Write out, character for character, the line containing "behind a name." and all lines after it up to the end of the listing.

** start RECORDED INFORMATION **

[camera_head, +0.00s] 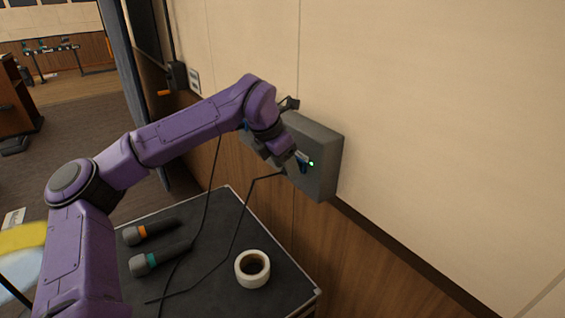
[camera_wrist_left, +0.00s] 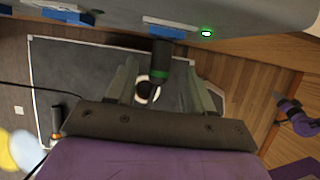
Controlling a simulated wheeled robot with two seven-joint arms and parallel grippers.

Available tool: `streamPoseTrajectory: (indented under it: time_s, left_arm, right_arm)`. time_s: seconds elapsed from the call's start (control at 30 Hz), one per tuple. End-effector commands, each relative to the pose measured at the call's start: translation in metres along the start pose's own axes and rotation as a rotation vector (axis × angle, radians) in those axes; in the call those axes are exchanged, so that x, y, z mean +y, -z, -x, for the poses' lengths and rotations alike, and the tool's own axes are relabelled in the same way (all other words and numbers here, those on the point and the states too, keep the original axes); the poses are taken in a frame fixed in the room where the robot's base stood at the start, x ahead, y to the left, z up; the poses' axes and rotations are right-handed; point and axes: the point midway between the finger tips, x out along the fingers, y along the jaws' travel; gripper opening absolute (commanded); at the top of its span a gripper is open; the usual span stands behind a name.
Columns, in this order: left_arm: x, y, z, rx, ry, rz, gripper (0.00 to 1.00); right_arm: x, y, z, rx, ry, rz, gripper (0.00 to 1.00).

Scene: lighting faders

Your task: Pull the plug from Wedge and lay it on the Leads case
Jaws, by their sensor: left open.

** end RECORDED INFORMATION **

### EXPECTED ANSWER
Available tool: `streamPoseTrajectory: (indented under it: time_s, left_arm, right_arm)`. time_s: seconds elapsed from the call's start (control at 30 Hz), one per tuple. End-effector commands, each relative to the pose measured at the call's start: translation in metres along the start pose's own axes and rotation as a rotation vector (axis × angle, radians) in those axes; in the call those axes are exchanged, so that x, y, z mean +y, -z, -x, for the poses' lengths and rotations alike, and the tool's own axes are relabelled in the same way (all other words and numbers here, those on the point and the states too, keep the original axes); the poses are taken in a frame fixed in the room where the robot's base stood at the start, x ahead, y to the left, z up; the poses' axes and rotations are right-handed; point and axes: the point midway between the finger tips, x out along the fingers, y along the jaws' travel; gripper opening absolute (commanded); at the top of its span a gripper is open; the usual span stands behind a name.
Columns, in this order: left_arm: x, y, z, rx, ry, rz, gripper (0.00 to 1.00); right_arm: x, y, z, rx, ry, rz, gripper (0.00 to 1.00).

Scene: lighting faders

Your task: Pull the plug from Wedge and lay it on the Leads case
Jaws, by their sensor: left open.

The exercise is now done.